People of Faith

"Environmentalism seems to be the religion of choice for urban atheists."

That’s climate skeptic Michael Crichton in 2003. His aim was to shove environmentalism into a pagan box. Worked for a while, but four years later it’s without basis. Perhaps it never was.

Why? Because environmentalism, and climate change activism in particular, have become proud acts of faith for the religious. And not just among the theologically liberal. Evidence is mounting that conservative Evangelical Christians have joined the national chorus of climate action, and some are even leading the charge. The banner they are unfurling is not environmentalism -- the word is still too loaded with negative political and social associations -- but "creation care," an idea rooted in and supported by scripture.

Big deal? You bet. Faith-based leaders have been at the forefront of every great American social movement. In the latest Pew Poll, eighty-seven percent of Americans defined themselves as religious. Right-wing Christian Evangelicals are 50 million strong, and made up 24 percent of the U.S. electorate in the 2004 and 2006 elections, according to a recent Washington Post article.

There’s no denying it: religion has an unmatched legitimacy among many Americans who are powerful enough to force Washington to solve climate.

The Tides Turn

For years, global warming activists, and environmentalists in general, were at odds with organized religion. Environmentalism was seen as a secular religion that worshipped nature, not its Creator, a modern form of paganism. It kept the sides poles apart. But another force was at work: Evangelicals in particular tended to be hostile toward modern science.

But as global warming activism began to spread on the other side of the Atlantic, American scientists and environmental leaders knew they needed to mend the science-religion breach here at home to make inroads. Thankfully there were sympathetic ears in the Evangelical community. And attitudes began to shift.

In 2003, Rev. Jim Ball, head of the Evangelical Environment Network, launched his influential “What Would Jesus Drive” campaign. Around this time, progressive evangelicals began to drop the term environmentalism in favor of “creation care.

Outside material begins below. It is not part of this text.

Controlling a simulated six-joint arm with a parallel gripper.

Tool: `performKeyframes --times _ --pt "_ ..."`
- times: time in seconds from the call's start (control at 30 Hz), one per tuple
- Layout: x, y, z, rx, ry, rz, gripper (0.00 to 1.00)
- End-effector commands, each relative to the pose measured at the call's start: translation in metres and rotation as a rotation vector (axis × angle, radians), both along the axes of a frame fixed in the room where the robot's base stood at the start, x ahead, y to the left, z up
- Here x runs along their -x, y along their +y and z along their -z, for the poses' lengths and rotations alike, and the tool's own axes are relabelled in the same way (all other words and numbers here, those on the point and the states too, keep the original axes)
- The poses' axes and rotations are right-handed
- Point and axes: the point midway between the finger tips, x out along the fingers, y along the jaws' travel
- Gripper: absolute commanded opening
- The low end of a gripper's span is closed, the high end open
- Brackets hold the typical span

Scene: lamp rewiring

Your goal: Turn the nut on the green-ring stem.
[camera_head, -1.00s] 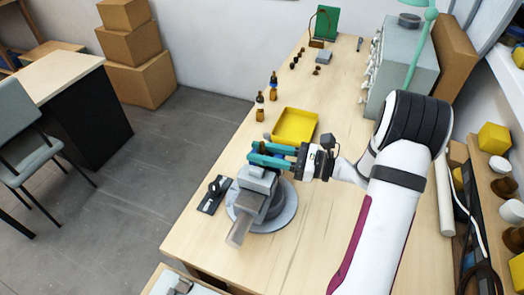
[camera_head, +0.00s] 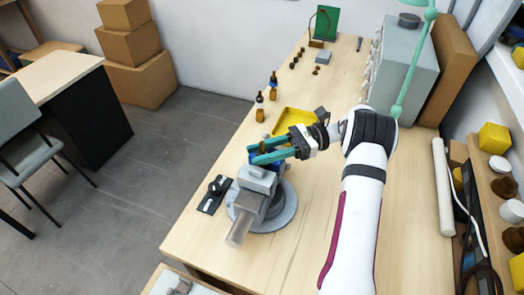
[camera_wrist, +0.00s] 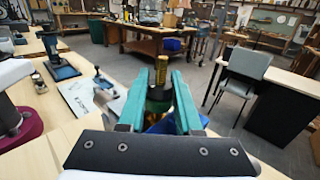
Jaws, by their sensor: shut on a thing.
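My gripper (camera_head: 252,154) has two teal fingers, seen above the grey vise (camera_head: 254,185) and reaching to the left. In the wrist view the fingers (camera_wrist: 159,78) stand on either side of an upright brass stem (camera_wrist: 162,68) with a dark greenish part around its lower end. The gripper is shut on a thing at this stem; I take it to be the nut, but its outline is not clear. The green ring cannot be told apart clearly.
A yellow tray (camera_head: 285,118) lies just behind the gripper. Small bottles (camera_head: 260,114) stand at the table's left edge. A black device (camera_head: 213,192) lies left of the vise's round base (camera_head: 283,212). A grey cabinet (camera_head: 405,80) stands at the back right.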

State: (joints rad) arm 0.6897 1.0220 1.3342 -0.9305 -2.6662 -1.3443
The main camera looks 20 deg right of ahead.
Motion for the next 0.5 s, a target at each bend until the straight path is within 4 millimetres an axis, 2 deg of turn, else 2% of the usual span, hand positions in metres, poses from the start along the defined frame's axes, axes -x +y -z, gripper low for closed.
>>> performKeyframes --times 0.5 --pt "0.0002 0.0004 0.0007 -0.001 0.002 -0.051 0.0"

In 2004, the 30 million member National Association of Evangelicals (NAE) published its “Evangelical Call to Civic Responsibility (PDF),” a platform that included global warming. Soon after, the influential Evangelical magazine Christianity Today ran an editorial in support of the McCain-Lieberman Climate Stewardship Act. In February 2006, 85 evangelical leaders launched the Evangelical Climate Initiative (ECI). The ECI invokes biblical passages to link climate change with fundamental Christian convictions. Like the fact that climate change will hit the poor the hardest:

"We are called to love our neighbors, to do unto others as we would have them do unto us, and to protect and care for the least of these as though each was Jesus Chirst himself (Mt. 22:34-40: Mt. 7:12; Mt. 25:31-46)."

In January 2007, the NAE announced a joint climate effort with scientific groups, called an Urgent Call to Action. And in April 2007, Pope Benedict for the first time urged bishops, scientists, and politicians to address climate change. He has since made several follow-up appeals.

And this doesn’t even begin to cover the many interfaith projects. These include the Interfaith Declaration on the Moral Responsibility of the U.S. Government to Address Global Warming. It has 500 signatories from top leaders across the religious spectrum.

Not All Roses and Chocolate

While many people of faith are clearly energized, the conversion on the global warming issue has not been universal, especially in the Evangelical camp. As the NAE and other groups have forged a new breed of Evangelical environmentalism, others have accused the converted of diverting attention from more important issues, like abortion and homosexuality. These conservatives want to park the movement solidly on the wedge issues that have proven so politically divisive, and they've tried to banish the environmentalists in the process.

Back in March, some of them (James C. Dobson, Gary L. Bauer, and Tony Perkins, to name a few) wrote a letter (pdf) to NAE urging its board of directors to stop its policy director, Rev. Richard Cizik, from advocating climate action or force him to resign. They failed in their very public and very embarrassing bid.

The controversy over religion and politics is as old as this country. But the “wall of separation between church and state” can’t stop the faith community from being an influence on politics and policy. It never has.

So while environmentalists (and most of America) keep pushing the climate science, the faith groups are increasingly pushing the moral authority of climate action. It’s a collaboration that could change the face of climate action in Washington, and the entire world.